The law that created the 12-member supercommittee charged with getting a handle on the nation's skyrocketing debt also gave regular congressional committees until Friday to submit their advice to the panel.
And if the first batch of letters -- submitted to the supercommittee Thursday -- are any indication, it's clear that many congressional Democrats have no interest in cutting any aspect of the federal budget.
House Minority Leader Nancy Pelosi maintained in her own letter to the supercommittee that her caucus is "firmly committed to a deficit reduction plan that is big, bold and balanced." But by "big, bold and balanced" she apparently means chock full of tax increases to ensure the spigot to Washington continues to run freely.
The letters -- mostly from Democrats; Republicans were expected to submit their advice today -- "were striking for the consistency with which many defended programs that each committee oversees," The Associated Press reported.
They "also spotlighted the tenacity with which many lawmakers defend programs they have jurisdiction over, even in the face of a debt problem that both parties agree is a significant threat to the nation's long-term fiscal and economic health."
In other words, the power to spread money around to favored constituencies through federal programs is clearly more important to many beltway politicians than ensuring the long-term solvency of the nation.

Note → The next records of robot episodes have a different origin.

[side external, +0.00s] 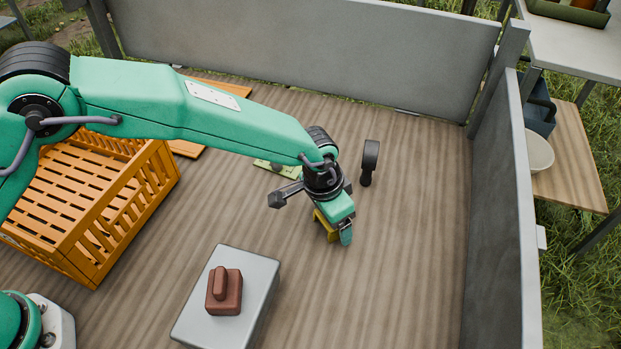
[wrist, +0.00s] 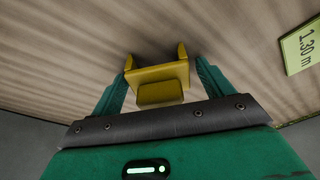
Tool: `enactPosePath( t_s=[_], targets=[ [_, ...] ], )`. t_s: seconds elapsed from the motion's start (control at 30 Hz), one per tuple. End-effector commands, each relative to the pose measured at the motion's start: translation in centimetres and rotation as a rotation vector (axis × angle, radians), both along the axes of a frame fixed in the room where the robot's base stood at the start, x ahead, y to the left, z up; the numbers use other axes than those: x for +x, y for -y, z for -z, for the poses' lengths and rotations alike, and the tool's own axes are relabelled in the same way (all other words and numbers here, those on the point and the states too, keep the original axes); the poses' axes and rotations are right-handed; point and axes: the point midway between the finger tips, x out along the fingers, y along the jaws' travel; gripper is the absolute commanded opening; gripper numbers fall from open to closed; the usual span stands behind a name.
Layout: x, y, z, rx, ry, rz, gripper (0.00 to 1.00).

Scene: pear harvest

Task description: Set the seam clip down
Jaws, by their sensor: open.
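The yellow clip, which I take to be the seam clip (wrist: 160,76), shows in the wrist view between my two green fingers. It has a flat back, two upturned ends and a block on the near side. In the side external view, only a part of the clip (side external: 325,226) shows below my gripper (side external: 336,226), which mostly hides it. My gripper points down at the wooden deck (side external: 410,250) with its jaws open around the clip. The clip is at or very close to the deck; I cannot tell whether it touches it.
An orange crate (side external: 150,205) is at left. A brown handled block (side external: 224,291) sits on a grey slab (side external: 258,282) in front. Grey walls (side external: 300,50) bound the deck.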

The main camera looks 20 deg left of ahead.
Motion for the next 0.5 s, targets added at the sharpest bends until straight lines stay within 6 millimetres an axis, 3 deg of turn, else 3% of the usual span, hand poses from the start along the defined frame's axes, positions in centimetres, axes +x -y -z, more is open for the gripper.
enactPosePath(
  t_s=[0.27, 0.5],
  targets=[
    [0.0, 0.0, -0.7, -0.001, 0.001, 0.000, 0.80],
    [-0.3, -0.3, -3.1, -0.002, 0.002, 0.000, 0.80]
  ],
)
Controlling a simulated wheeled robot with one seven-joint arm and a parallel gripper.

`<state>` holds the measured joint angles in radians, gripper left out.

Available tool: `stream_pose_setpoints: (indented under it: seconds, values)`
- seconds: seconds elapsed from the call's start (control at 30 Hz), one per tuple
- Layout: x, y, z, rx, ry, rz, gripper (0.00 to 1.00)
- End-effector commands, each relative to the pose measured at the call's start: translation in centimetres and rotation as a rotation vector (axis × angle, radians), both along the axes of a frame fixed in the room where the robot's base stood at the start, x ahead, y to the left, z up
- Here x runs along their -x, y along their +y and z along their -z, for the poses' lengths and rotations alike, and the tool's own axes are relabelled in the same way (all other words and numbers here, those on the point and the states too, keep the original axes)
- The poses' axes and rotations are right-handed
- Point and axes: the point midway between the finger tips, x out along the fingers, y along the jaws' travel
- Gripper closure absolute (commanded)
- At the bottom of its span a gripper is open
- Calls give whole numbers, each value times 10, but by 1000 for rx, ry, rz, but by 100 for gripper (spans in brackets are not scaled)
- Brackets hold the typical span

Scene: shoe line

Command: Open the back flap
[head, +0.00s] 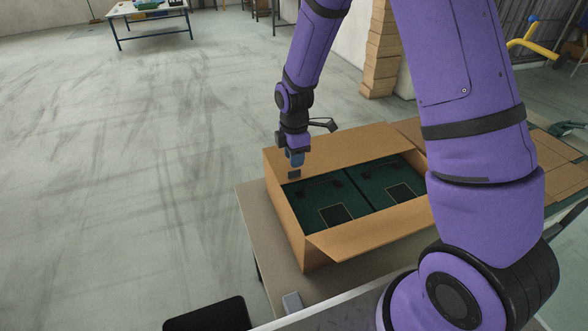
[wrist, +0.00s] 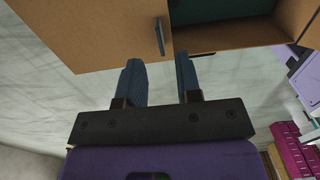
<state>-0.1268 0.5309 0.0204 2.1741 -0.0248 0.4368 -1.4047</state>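An open cardboard box (head: 320,245) stands on the table in the head view, with two dark green boxes (head: 335,205) side by side inside. A brown panel (head: 345,149) stands up along its far side; I cannot tell whether it is the flap alone or the flap with the wall. My gripper (head: 294,160) is at this panel's left part, close to a small dark tab (head: 294,175). In the wrist view the fingers (wrist: 160,72) are apart, with the brown panel (wrist: 90,38) and the tab (wrist: 160,37) just beyond the tips. Contact cannot be told.
The front flap (head: 370,236) leans outward. Table top (head: 262,215) shows at the box's left. More flat cardboard (head: 560,165) lies to the right. Stacked cartons (head: 381,50) stand behind. The floor to the left is open, with another table (head: 150,20) far back.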

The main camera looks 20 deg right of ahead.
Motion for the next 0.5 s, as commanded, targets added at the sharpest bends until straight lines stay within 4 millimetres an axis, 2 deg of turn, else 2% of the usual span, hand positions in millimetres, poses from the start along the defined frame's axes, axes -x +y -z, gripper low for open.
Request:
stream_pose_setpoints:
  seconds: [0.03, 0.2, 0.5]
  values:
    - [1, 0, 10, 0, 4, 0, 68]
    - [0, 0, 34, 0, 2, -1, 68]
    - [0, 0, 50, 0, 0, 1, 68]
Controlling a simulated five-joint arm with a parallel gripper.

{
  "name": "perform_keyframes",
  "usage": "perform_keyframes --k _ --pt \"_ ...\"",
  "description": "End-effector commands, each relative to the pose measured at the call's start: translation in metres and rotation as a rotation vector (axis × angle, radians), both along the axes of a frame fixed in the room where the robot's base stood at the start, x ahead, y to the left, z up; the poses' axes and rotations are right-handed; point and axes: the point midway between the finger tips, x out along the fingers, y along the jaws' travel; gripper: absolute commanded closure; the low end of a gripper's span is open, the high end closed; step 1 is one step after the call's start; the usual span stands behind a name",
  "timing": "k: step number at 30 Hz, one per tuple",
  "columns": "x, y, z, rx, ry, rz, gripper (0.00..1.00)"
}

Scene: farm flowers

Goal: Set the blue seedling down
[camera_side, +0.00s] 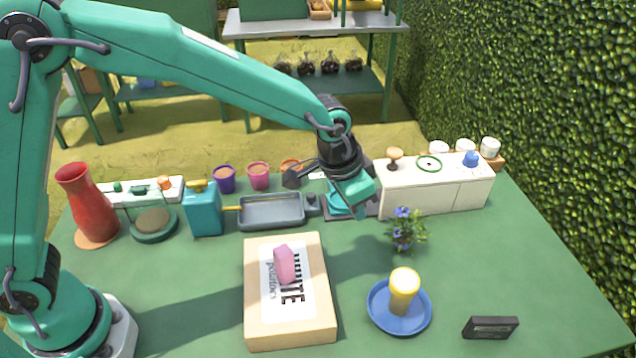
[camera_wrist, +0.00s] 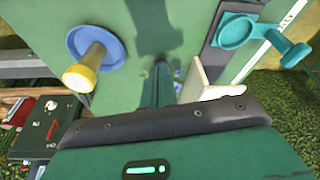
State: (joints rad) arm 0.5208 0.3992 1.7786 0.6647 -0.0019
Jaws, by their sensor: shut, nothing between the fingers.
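The blue seedling (camera_side: 405,232), with blue flowers and green leaves, stands upright on the green table in the side view, in front of the white cabinet. My gripper (camera_side: 361,214) is shut and empty, to the left of the seedling and apart from it. In the wrist view my gripper's fingers (camera_wrist: 160,82) point down at the table. Small bits of blue and green show beside them, mostly hidden by the fingers.
A box (camera_side: 258,325) bears a pink block (camera_side: 285,265). The white cabinet (camera_side: 440,196) stands close behind. Free table lies right of the seedling.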

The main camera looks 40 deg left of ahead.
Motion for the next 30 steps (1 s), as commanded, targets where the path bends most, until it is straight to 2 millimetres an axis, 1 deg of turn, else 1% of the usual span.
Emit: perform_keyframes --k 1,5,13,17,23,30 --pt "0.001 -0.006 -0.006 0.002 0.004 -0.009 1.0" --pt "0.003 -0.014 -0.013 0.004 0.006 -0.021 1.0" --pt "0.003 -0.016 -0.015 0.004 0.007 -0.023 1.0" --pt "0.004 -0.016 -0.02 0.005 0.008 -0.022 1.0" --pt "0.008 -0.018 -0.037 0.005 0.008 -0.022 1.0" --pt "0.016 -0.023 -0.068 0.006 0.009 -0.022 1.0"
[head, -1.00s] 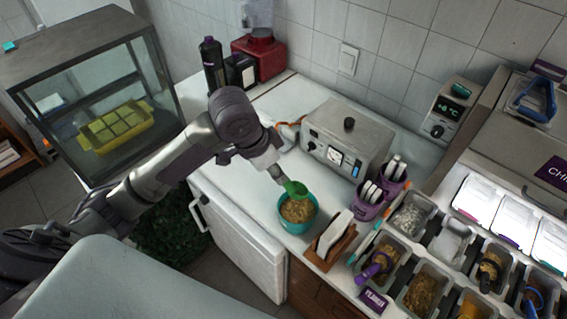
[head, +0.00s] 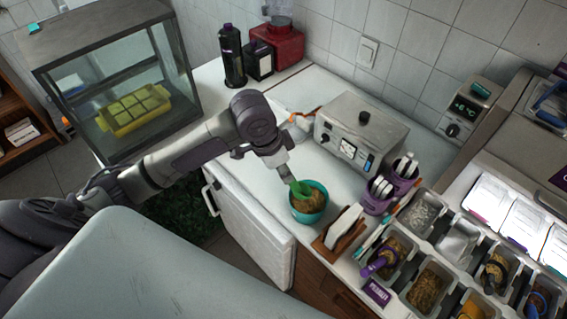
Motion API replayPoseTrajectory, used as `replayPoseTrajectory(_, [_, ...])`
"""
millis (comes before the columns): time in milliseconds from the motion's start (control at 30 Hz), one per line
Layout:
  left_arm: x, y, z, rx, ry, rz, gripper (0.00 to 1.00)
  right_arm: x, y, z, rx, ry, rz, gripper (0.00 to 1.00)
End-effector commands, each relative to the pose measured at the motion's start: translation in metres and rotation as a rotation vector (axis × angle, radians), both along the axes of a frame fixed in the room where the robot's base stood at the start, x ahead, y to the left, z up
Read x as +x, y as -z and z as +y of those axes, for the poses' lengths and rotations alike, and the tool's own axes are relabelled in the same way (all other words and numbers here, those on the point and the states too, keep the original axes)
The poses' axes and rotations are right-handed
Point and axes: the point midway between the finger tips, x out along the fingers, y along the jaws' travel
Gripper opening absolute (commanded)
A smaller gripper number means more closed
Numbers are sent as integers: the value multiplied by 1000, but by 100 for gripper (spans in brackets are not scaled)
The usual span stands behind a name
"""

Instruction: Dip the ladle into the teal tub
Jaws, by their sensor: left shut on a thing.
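The teal tub (head: 305,217) stands on the white counter and holds brown crumbly topping (head: 313,203). My left gripper (head: 286,174) comes in from the upper left of the tub and is shut on the green ladle (head: 300,188). The ladle points down over the tub's upper left rim, and its lower end overlaps the tub's opening. I cannot tell whether it touches the topping. The ladle's handle is mostly hidden by the gripper. My right gripper is not in view.
A grey appliance (head: 360,135) stands behind the tub. A wooden holder with white cards (head: 343,228) is close on its right, with purple cups (head: 381,193) beyond. Topping bins (head: 427,289) fill the lower right.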

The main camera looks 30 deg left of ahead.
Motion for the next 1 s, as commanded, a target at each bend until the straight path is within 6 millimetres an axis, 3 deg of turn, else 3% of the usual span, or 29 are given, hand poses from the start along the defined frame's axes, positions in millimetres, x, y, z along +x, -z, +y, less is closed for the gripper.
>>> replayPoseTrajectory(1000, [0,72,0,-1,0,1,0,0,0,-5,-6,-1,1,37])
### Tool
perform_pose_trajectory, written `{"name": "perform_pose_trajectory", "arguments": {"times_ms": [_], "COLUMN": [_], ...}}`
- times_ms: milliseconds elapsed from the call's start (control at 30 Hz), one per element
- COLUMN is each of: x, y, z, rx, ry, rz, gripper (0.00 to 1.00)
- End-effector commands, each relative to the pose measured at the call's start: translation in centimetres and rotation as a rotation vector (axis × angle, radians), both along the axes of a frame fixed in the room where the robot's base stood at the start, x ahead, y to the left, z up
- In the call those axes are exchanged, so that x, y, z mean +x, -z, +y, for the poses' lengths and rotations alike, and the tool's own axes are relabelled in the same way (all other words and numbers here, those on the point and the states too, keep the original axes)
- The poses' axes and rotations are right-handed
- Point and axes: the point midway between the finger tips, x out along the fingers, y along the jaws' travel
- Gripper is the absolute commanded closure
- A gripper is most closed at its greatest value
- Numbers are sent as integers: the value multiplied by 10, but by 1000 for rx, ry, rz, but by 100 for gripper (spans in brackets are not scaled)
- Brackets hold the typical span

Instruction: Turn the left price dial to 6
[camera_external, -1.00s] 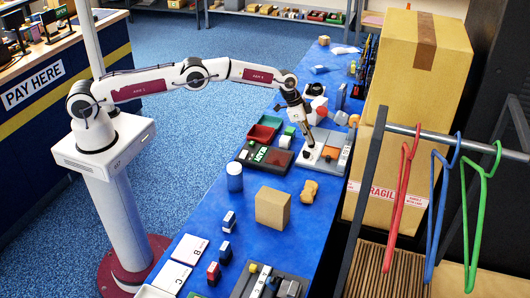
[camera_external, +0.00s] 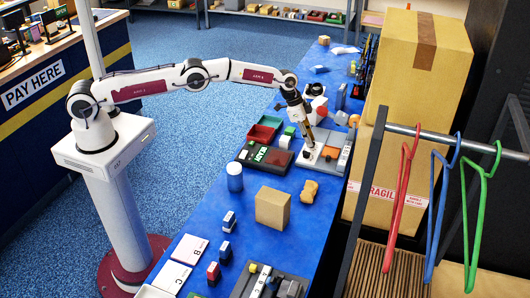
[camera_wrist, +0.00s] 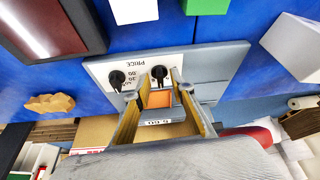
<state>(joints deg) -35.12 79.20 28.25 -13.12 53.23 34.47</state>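The grey price panel (camera_wrist: 222,62) has a white plate printed PRICE, which appears upside down in the wrist view. Two black dials sit on it. The left price dial (camera_wrist: 159,72) is on the right in this inverted picture, and the other dial (camera_wrist: 117,78) is on the left with small numbers beside it. My gripper (camera_wrist: 159,78) is open, with one finger on each side of the left dial and gaps between. The left dial's numbers are mostly hidden. In the external view my gripper (camera_external: 307,146) points down at the panel (camera_external: 325,157).
An orange block or patch (camera_wrist: 159,98) shows between my fingers on the panel. A tan sponge-like piece (camera_external: 309,191) and a cardboard box (camera_external: 272,208) stand on the blue table (camera_external: 205,222).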

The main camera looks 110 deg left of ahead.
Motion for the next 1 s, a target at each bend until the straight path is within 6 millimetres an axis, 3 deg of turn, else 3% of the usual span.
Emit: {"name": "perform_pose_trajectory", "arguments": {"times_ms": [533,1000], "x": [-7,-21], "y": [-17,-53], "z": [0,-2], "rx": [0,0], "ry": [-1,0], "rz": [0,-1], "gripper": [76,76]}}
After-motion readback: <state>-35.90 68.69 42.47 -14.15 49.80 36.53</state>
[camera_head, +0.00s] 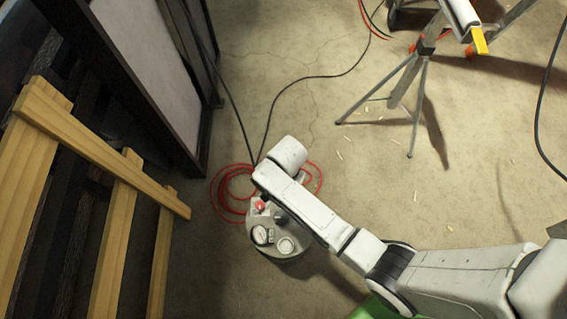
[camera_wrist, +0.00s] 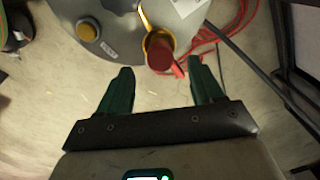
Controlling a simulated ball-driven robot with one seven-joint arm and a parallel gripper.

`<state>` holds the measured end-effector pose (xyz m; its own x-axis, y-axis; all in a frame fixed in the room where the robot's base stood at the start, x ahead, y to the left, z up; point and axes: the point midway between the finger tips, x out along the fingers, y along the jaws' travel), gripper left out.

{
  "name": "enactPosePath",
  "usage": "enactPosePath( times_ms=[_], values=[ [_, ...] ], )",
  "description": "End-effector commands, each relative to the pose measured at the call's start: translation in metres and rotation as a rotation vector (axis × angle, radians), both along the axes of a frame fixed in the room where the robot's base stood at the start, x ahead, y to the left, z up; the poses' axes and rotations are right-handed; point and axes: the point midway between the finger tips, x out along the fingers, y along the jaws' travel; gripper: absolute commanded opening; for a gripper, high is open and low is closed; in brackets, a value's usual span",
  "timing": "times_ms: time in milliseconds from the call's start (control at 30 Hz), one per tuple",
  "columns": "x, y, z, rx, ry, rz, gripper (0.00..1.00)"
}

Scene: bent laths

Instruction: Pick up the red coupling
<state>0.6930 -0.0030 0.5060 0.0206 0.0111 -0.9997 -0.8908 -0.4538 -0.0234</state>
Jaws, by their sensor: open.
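The red coupling (camera_wrist: 158,52) shows in the wrist view as a dark red round piece within a yellow ring, at the edge of a grey machine top (camera_wrist: 110,70). In the head view the red coupling (camera_head: 261,205) is a small red spot on the left part of the round grey machine (camera_head: 285,254). My gripper (camera_wrist: 162,78) is open and empty, with its two dark green fingers apart. The coupling appears between and beyond the fingertips in the wrist view. In the head view I cannot make out my fingers clearly.
A red hose (camera_head: 228,197) lies coiled around the machine, with black cables (camera_head: 283,88) running over the floor. Wooden laths (camera_head: 115,160) and a dark framed panel (camera_head: 150,60) stand at left. A tripod (camera_head: 421,85) stands at the upper right. The floor right of the machine is mostly clear.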

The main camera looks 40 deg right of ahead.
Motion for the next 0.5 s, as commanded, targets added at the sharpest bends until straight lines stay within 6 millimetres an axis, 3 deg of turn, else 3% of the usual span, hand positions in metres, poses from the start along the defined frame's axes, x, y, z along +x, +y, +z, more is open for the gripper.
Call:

The 12-member supercommittee -- with six Democrats and six Republicans -- has until Nov. 23 to formulate at least $1.2 trillion in budget savings over the next decade. Congress must then vote up or down on the entire package.
If the panel can't do its job, or Congress nixes the suggested budget blueprint, $1.2 trillion in automatic cuts to defense and domestic programs will phase in beginning in 2013.
Of course, all this presupposes that future Congresses won't undo this rather timid attempt to impose fiscal discipline. Don't assume that couldn't happen. Judging from the advice submitted Thursday to the supercommittee, it's clear we've still got a long way to go to change the culture that brought us close to the abyss in the first place.